Graduate and undergraduate students at UVa.’s School of Engineering and Applied Science are working with faculty and industry on the Hy-V program to ground- and flight-test a scramjet to develop improved methods of testing hypersonic engines.
A scramjet payload designed by UVa with Allied Techsystems’ (ATK) GASL division is planned to fly from NASA’s Wallops Flight Facility in Virginia in 2012, says Chris Goyne, research assistant professor of aerospace engineering and principal investigator for the flight mission.
The payload has two hydrogen-fueled scramjet flowpaths and will be boosted to 92,000 ft. and Mach 5 by a NASA-supplied Terrier-Improved Orion two-stage sounding rocket, which will stay attached to the second stage throughout the flight, Goyne says.
Rather than testing a specific flowpath design, Hy-V is “a representation of [a] scramjet to develop methodologies and learn lessons for ground test and flight test,” Goyne says. Inlets and combustion chambers are similar to a scramjet, he says, but not the nozzles.

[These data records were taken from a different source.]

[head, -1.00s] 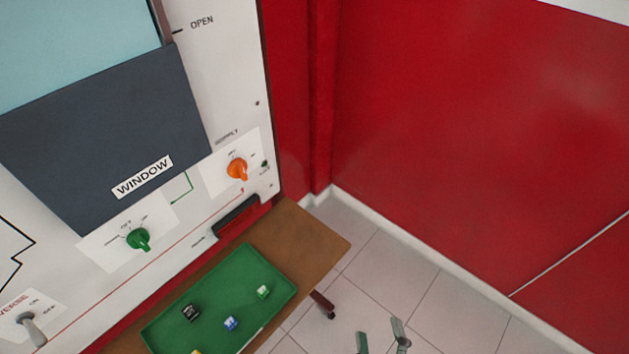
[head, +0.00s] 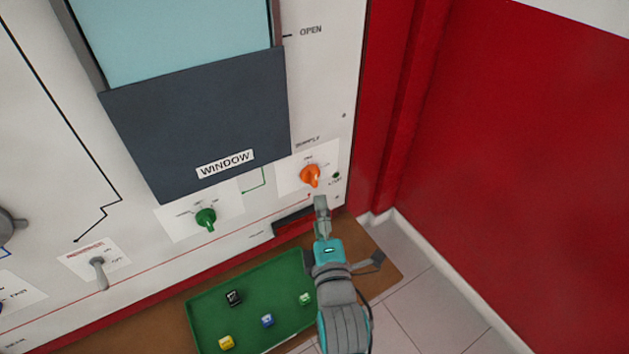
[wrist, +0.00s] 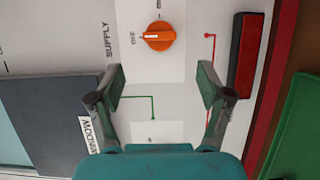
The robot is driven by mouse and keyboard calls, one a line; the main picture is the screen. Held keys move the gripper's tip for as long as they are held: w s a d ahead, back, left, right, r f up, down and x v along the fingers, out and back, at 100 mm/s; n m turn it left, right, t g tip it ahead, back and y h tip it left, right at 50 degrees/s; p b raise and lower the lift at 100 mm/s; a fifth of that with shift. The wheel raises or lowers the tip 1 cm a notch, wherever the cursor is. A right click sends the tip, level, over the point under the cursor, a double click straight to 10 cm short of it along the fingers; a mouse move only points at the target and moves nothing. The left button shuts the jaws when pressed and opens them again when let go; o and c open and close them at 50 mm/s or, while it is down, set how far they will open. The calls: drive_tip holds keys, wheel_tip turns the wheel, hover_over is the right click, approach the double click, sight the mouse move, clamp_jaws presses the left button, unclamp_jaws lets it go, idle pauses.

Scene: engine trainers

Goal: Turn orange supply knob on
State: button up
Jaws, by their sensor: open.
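The orange supply knob (head: 311,175) is on a white plate on the upright panel, below the SUPPLY label. In the wrist view the orange knob (wrist: 164,37) has a white pointer line aimed at the OFF mark. My gripper (head: 321,204) is just below the knob in the head view. In the wrist view my gripper (wrist: 162,75) is open and empty, its two fingers spread wide. The knob lies ahead of the fingertips, roughly centred between them sideways, and no contact shows.
A green knob (head: 206,218) and a grey toggle switch (head: 98,270) are to the left on the panel. The WINDOW shutter (head: 205,115) is above. A green tray (head: 200,318) with small cubes lies on a brown shelf below. A red wall (head: 510,150) stands at right.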

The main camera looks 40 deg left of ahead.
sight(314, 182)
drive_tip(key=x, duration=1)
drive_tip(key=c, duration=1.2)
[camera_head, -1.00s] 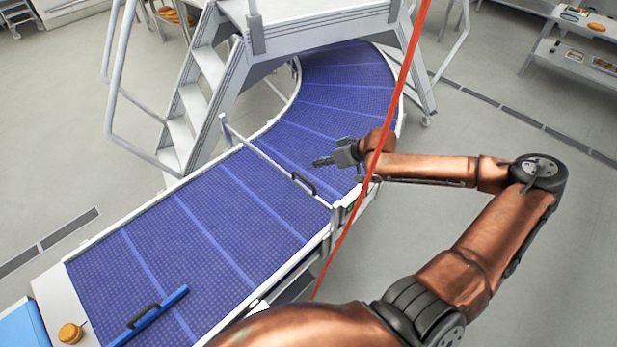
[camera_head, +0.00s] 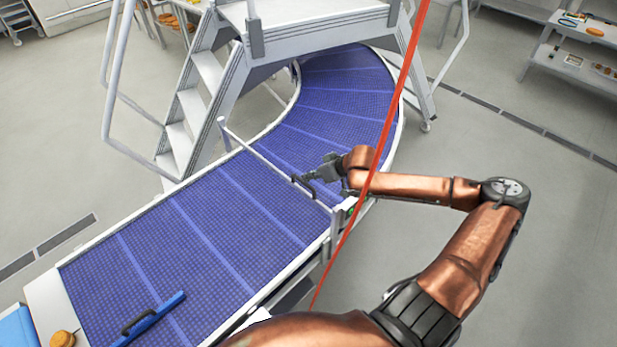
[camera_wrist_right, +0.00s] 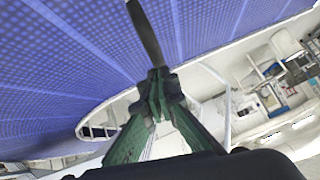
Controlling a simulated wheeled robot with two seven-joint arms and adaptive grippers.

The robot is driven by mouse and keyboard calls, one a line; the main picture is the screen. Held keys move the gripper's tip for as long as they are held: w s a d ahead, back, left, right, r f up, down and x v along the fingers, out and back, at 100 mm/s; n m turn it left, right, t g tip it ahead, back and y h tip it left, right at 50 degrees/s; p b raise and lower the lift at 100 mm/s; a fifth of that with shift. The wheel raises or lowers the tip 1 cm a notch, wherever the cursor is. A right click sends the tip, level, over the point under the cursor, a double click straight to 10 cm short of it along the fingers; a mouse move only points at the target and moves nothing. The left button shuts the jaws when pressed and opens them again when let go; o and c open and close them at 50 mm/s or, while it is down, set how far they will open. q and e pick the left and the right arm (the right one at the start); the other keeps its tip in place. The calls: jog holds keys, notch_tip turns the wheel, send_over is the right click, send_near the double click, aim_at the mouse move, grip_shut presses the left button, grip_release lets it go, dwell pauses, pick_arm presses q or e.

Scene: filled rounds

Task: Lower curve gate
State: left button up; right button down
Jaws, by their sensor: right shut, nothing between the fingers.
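The curve gate (camera_head: 262,161) is a thin pale bar that spans the blue belt where the straight part meets the curve. A black handle (camera_head: 303,188) sits on its right half. My right gripper (camera_head: 304,177) is shut and empty, just beyond the handle on the curve side. I cannot tell whether it touches the handle. In the right wrist view, the right gripper's closed fingers (camera_wrist_right: 156,82) are over the belt edge. A dark bar (camera_wrist_right: 146,32) shows at the fingertips, and I cannot tell whether it is the handle. My left gripper is not in view.
The blue conveyor belt (camera_head: 195,240) curves under grey steps and a platform (camera_head: 325,20). A blue bar with a black handle (camera_head: 150,319) lies across the near belt. A red line (camera_head: 388,130) crosses before my right arm.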

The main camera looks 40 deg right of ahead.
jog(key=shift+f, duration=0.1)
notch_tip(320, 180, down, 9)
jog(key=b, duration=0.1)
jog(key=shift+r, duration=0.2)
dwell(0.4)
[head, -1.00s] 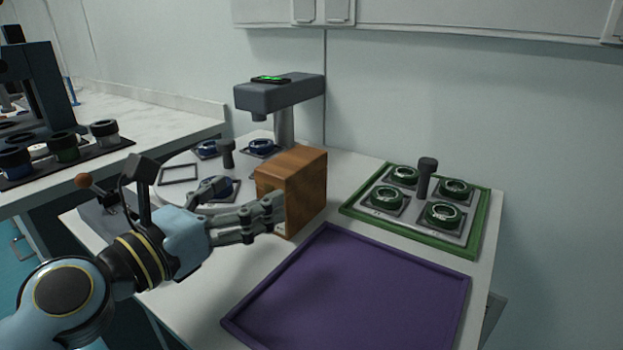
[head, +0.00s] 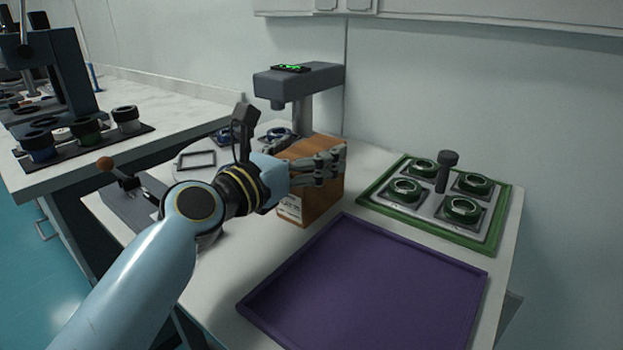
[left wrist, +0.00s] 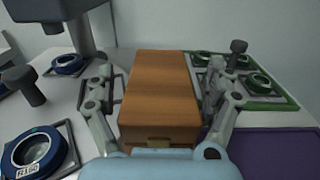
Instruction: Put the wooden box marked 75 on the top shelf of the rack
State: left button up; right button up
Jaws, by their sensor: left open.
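A brown wooden box (head: 318,200) stands on the white table, left of the green tray and behind the purple tray. A pale label shows low on its front, too small to read. My left gripper (head: 338,163) is open at the box, its fingers over the upper part in the head view. In the left wrist view, the wooden box (left wrist: 162,92) lies between the two spread fingers of my left gripper (left wrist: 158,100); I cannot tell whether they touch it. A brass-coloured plate shows at its near end. My right gripper is not in view. No rack is clearly visible.
A purple tray (head: 365,290) lies empty in front. A green tray (head: 497,235) with several ringed mounts and a dark post stands at right. A grey instrument (head: 300,85) stands behind the box. Another bench with dark-capped jars (head: 85,132) is at left.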

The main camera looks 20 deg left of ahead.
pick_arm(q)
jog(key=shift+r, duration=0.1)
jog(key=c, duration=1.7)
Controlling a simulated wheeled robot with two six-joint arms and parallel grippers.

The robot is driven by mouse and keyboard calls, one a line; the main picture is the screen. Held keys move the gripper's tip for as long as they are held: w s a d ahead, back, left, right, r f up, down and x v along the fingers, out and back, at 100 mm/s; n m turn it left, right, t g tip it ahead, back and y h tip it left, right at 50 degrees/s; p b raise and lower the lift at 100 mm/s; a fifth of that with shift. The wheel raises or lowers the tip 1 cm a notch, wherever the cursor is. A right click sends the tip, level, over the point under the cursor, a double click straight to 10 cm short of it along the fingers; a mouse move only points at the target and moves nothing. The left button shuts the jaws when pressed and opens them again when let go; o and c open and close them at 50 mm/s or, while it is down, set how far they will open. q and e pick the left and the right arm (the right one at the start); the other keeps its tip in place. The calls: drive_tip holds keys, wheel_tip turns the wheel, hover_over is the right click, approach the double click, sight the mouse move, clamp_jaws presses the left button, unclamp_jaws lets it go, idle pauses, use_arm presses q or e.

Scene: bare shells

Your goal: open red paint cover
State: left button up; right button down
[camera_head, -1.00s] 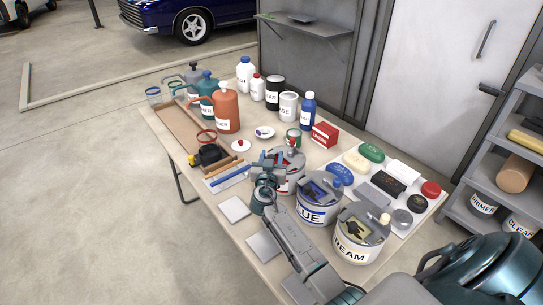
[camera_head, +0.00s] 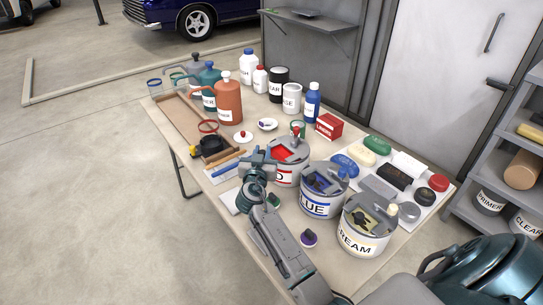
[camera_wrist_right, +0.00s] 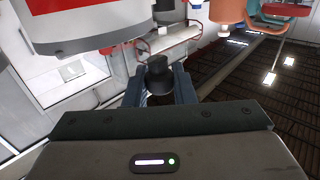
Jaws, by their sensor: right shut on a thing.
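The red paint can (camera_head: 290,175) stands on the table, a white can with a grey top and a red label. A bright red patch shows in its top, and a red knob stands at its back edge. My right gripper (camera_head: 262,156) is at the left side of this can's top. In the right wrist view, the gripper (camera_wrist_right: 158,88) is shut on a dark round knob (camera_wrist_right: 158,72). The can's grey rim and red label (camera_wrist_right: 85,35) show close by at upper left. Whether the knob is joined to the can's cover I cannot tell. My left gripper is out of view.
The blue can (camera_head: 321,203) and cream can (camera_head: 362,240) stand to the right, close together. Jugs, such as an orange one (camera_head: 229,102), bottles and a wooden tray (camera_head: 175,122) fill the back left. Colored blocks lie at right.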

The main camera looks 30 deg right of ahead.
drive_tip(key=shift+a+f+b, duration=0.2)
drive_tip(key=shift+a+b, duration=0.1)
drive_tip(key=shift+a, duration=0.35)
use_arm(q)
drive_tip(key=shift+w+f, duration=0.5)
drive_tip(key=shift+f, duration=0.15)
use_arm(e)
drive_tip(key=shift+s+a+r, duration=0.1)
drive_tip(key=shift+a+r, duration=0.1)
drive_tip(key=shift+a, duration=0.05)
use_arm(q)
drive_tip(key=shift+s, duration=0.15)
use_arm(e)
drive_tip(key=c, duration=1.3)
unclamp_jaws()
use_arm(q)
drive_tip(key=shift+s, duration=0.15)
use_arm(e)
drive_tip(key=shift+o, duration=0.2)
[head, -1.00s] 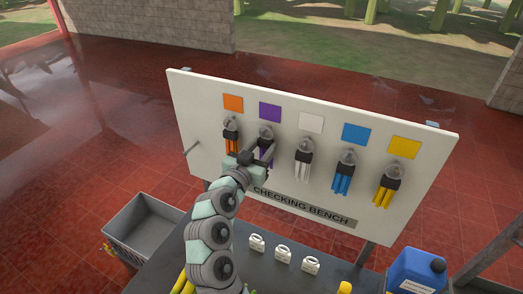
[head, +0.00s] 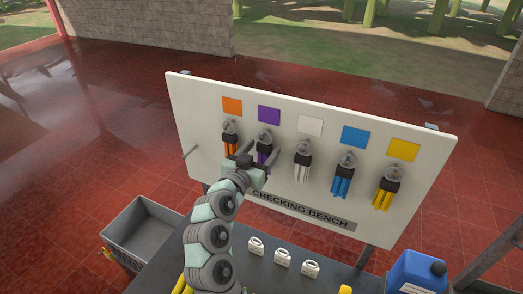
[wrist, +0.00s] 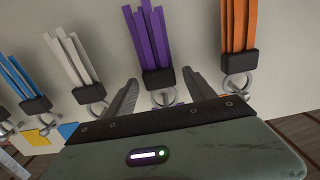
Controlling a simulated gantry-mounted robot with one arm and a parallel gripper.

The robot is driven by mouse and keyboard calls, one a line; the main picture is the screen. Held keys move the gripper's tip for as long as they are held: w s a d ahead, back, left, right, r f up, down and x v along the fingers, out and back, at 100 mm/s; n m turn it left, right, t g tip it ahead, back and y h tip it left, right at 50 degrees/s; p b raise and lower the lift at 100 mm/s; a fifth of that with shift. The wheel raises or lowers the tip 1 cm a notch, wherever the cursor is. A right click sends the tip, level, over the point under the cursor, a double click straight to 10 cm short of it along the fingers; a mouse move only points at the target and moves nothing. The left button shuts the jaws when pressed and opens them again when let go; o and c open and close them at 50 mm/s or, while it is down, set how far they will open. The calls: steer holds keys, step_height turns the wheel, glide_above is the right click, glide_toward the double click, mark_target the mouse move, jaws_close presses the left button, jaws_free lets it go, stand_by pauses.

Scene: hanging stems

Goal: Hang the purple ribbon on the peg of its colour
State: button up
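The purple ribbon (head: 264,155) hangs below the purple square (head: 269,114) on the white board. In the wrist view the ribbon (wrist: 151,38) appears upside down, with a black clip (wrist: 158,82) and a metal ring (wrist: 164,97) at the peg. The ring appears to be around the peg. My gripper (head: 252,165) is open in front of the board, just below the clip in the head view. In the wrist view its two fingers (wrist: 162,95) stand apart on either side of the ring and clip, with no visible contact. My gripper's body hides part of the peg there.
Orange (head: 230,143), white (head: 302,168), blue (head: 342,180) and yellow (head: 383,195) ribbons hang on neighbouring pegs under matching squares. The orange one is close on the left.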

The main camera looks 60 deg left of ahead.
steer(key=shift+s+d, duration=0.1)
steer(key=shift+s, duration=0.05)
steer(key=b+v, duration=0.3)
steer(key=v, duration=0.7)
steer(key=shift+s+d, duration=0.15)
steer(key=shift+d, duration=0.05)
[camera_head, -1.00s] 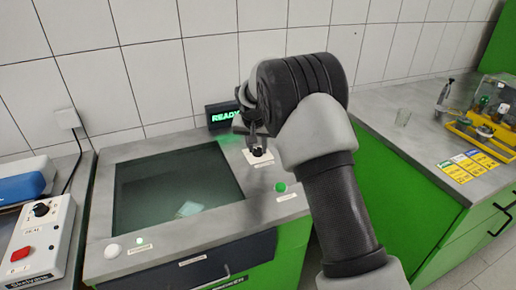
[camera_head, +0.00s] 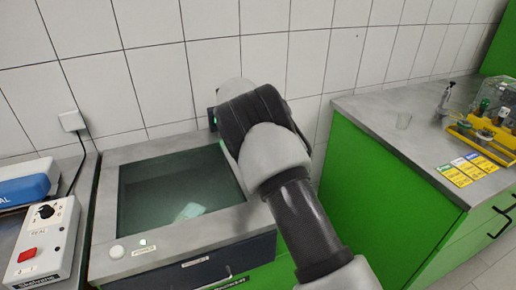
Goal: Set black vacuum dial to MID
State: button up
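The bench-top chamber (camera_head: 165,241) with the dark glass lid stands at centre left. In the earlier picture a black dial on a white plate sat on its right-hand rim, below the READY display; now my arm covers that spot and the dial is hidden. I cannot read its setting. My gripper is hidden behind my own grey and black arm, so its fingers and any contact with the dial do not show. Another black dial (camera_head: 45,211) sits on the white control box at the left, above a red button (camera_head: 27,255).
Only a sliver of the display (camera_head: 213,119) shows at the wall. A white button (camera_head: 117,252) is on the chamber's front rim. A blue device (camera_head: 25,187) stands behind the control box.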

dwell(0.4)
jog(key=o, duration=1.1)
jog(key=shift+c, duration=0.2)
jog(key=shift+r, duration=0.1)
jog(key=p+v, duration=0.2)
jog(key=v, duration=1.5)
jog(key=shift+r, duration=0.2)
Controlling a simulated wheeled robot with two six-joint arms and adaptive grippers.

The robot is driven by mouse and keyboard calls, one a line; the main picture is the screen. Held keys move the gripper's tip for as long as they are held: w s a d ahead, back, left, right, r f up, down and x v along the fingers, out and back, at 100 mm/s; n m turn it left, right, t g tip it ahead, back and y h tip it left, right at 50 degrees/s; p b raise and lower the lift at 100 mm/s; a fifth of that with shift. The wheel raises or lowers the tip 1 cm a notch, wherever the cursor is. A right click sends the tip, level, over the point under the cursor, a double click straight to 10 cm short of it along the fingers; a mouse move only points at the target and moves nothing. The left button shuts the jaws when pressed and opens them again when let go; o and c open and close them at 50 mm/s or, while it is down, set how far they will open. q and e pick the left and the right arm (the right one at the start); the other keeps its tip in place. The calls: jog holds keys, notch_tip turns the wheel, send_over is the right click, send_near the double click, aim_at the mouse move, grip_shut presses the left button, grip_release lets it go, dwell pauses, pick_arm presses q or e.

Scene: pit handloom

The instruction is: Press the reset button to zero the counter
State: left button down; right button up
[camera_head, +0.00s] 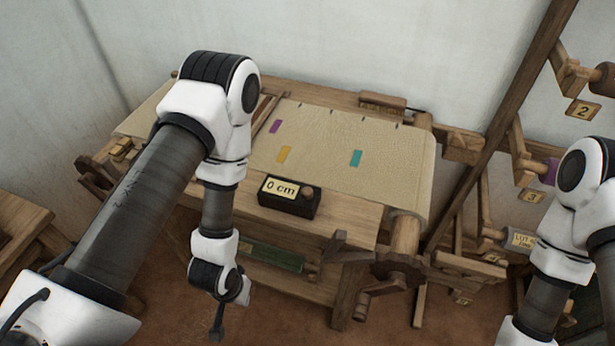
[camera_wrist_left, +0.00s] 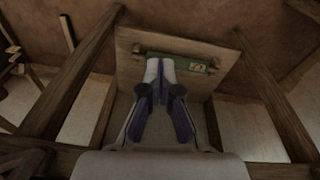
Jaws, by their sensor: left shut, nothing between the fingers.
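The counter (camera_head: 284,197) is a small dark box on the front edge of the loom bench, and its display reads "0 cm". A round brown button (camera_head: 308,191) sits on the box to the right of the display. My left gripper (camera_head: 217,333) hangs low in front of the bench, below and to the left of the counter, apart from it. In the left wrist view its fingers (camera_wrist_left: 160,72) are together with nothing between them. My right arm comes in at the right edge, and its gripper is out of the picture.
The loom (camera_head: 335,213) carries pale cloth (camera_head: 340,140) with purple, yellow and teal patches. A toothed wheel with a crank (camera_head: 395,270) stands at its front right. A rack with numbered tags (camera_head: 582,111) is at the right. A green item (camera_head: 270,257) lies on a low shelf, also in the left wrist view (camera_wrist_left: 192,64).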

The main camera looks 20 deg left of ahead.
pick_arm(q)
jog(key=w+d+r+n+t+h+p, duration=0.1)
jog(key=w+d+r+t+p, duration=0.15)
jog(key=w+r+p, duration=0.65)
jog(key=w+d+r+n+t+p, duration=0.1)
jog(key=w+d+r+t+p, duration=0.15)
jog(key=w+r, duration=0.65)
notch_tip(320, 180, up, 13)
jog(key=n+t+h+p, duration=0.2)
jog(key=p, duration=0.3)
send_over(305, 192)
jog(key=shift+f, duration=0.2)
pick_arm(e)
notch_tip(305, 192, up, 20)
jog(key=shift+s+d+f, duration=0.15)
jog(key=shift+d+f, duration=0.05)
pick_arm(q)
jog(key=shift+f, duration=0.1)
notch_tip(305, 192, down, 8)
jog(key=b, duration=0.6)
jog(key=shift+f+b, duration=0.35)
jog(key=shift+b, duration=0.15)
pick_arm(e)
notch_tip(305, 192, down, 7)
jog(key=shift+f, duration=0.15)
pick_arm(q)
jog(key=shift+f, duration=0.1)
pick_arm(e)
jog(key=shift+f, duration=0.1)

One of the flowpaths is based on a design UVa has tested in its direct-connect hypersonic wind tunnel. The other has changes to the combustor to make it more representative of a real scramjet, Goyne says. Both have rectangular, two-dimensional flowpaths.
Though design of the flight payload is complete, fabrication is on hold pending the completion for freejet wind-tunnel testing of both scramjet flowpaths now under way at ATK GASL, he says.
Hy-V is being funded by the Defense Department. Because the program involves graduate and undergraduate students at UVa and Virginia Tech, NASA Wallops is providing the sounding rocket and range services under its university outreach effort.
The level of student involvement is unusual for a scramjet test program, Goyne believes. Graduate students are collaborating with ATK on design and testing of the payload, while undergraduates are working with Aerojet on different aspects of the flight mission.
“They are involved in design of the payload, wind-tunnel testing and the design of subsystems. It’s a great opportunity for them to work side-by-side with faculty and industry and gives them a head start,” he says.